Automata in Greek mythology and other cultures

The Ancient Greeks were thought to have provided the earliest examples of Automata. We know their engineering skills were further developed than the rest of the world and to them, the idea of building mechanical machines that mimicked living beings became somewhat of an obsession.

Mythology provides us with a great number of stories regarding amazing mechanical objects and people. Many of these are no doubt just that- myth- but we do know that, as a result of their advanced abilities, they were capable of devising machines powered by steam or water, as well as contraptions worked by human-operated levers.

Hero of Alexandria

Hero’s wash basin automata

Hero’s windwheel

The famous Greek Mathematician, Hero of Alexandria, devised a water basin that featured metal birds which sang. An mechanical owl would turn its head to look at the birds, making them go quiet. One of his most well-known creations was a windwheel- this is possibly the earliest example of man harnessing the power of wind in a non-sea environment.

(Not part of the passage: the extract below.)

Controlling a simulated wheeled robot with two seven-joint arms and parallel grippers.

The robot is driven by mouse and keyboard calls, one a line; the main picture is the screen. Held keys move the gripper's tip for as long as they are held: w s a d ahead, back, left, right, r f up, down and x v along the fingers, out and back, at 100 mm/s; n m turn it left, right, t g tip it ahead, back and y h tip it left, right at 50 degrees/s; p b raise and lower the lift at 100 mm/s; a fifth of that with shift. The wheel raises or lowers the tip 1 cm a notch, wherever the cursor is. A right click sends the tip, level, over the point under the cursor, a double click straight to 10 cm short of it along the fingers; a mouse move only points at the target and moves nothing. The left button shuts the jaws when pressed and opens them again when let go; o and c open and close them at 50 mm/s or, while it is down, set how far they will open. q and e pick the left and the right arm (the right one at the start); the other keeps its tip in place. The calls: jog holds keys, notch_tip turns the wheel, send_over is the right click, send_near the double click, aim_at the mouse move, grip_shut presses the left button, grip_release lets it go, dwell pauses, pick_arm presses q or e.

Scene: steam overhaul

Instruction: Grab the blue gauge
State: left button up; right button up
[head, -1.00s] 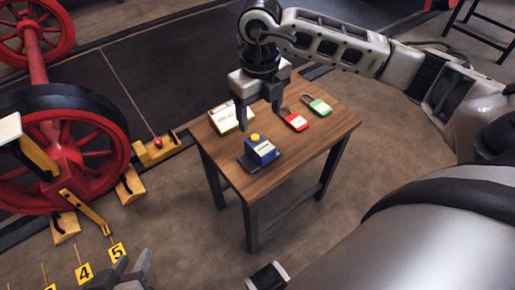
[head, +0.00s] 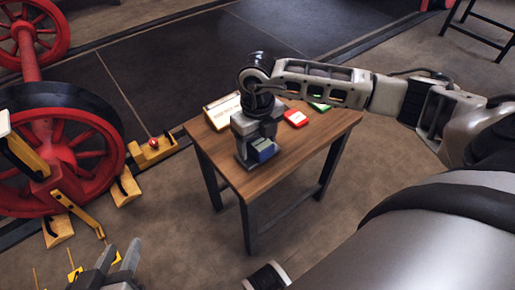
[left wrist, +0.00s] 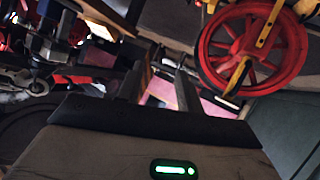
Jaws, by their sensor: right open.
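The blue gauge (head: 263,153) sits on the small wooden table, partly hidden by my right gripper. My right gripper (head: 256,160) points down over it with its fingers low around or beside the gauge; I cannot tell whether they touch it. It is open. My left gripper (head: 117,260) is at the bottom left, away from the table, with its two fingers apart and nothing between them. Its fingers also show in the left wrist view (left wrist: 160,85).
On the table (head: 237,182) are a clipboard (head: 221,112), a red padlock (head: 295,118) and a green padlock (head: 319,106), partly covered by my arm. Red wheels (head: 72,160) and yellow chocks (head: 153,153) stand to the left. The table's front is clear.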

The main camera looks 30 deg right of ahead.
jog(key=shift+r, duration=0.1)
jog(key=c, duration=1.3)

The Greek inventor Ktesibios was a keen student of the priniciples of pneumatics and was known to have created a large number of water-powered Automata. His water clock (left) was thought to be the most accurate ever made, not only at the time, but for nearly 2,000 years afterwards.

Philo of Byzantium wrote about mechanics and created a what was thought to be the earliest example of a working robot. Featuring a multitude of springs, pipes and tubes, and utilising air pressures, the result was a life-like maid who could automatically pour wine into a cup which had been placed in its hand by a visitor. The robot was even capable of mixing water into the drink as required.

The common theme of the stories arising from this period was a desire to re-create living things. Daedulus was a prolific inventor who was said to have made breathing, moving stone statues, whilst accounts exist of various mechanical birds who could fly and/or sing, such as magpies, pigeons and blackbirds.

What is clear is that the Greek Mathematicians, Engineers and Inventors were well ahead of their time and it is only the stormy, unstable history of the time that stopped some of their ingenious designs being further developed until a great many years later. Had history been different, it is entirely possible that we could have seen fully usable steam-driven boats and cars being built at the time

Mythical stories from this time abound, and not just from Greece. In Jewish legend, King Solomon created a throne (right) whereby a mechanism was put into motion when he stood upon it. Mechanical animals such as lions and tigers helped him up each step by way of a wheel making their paws move to support him. At the top of the steps, Solomon’s crown would be delivered by an eagle and then when he was seated upon the throne, more wheels would cause each animal to deliver its respective cry, as a means of striking terror into those who stood before the King. Lastly a dove would bring Solomon a Torah scroll, containing the laws of God.

In general, the presence of Automata in the palaces of the leaders of the time was highly desirable as they felt that these wonders of mechanics increased their armoury of influence. Inventors were only too happy to indulge the wishes of their rulers.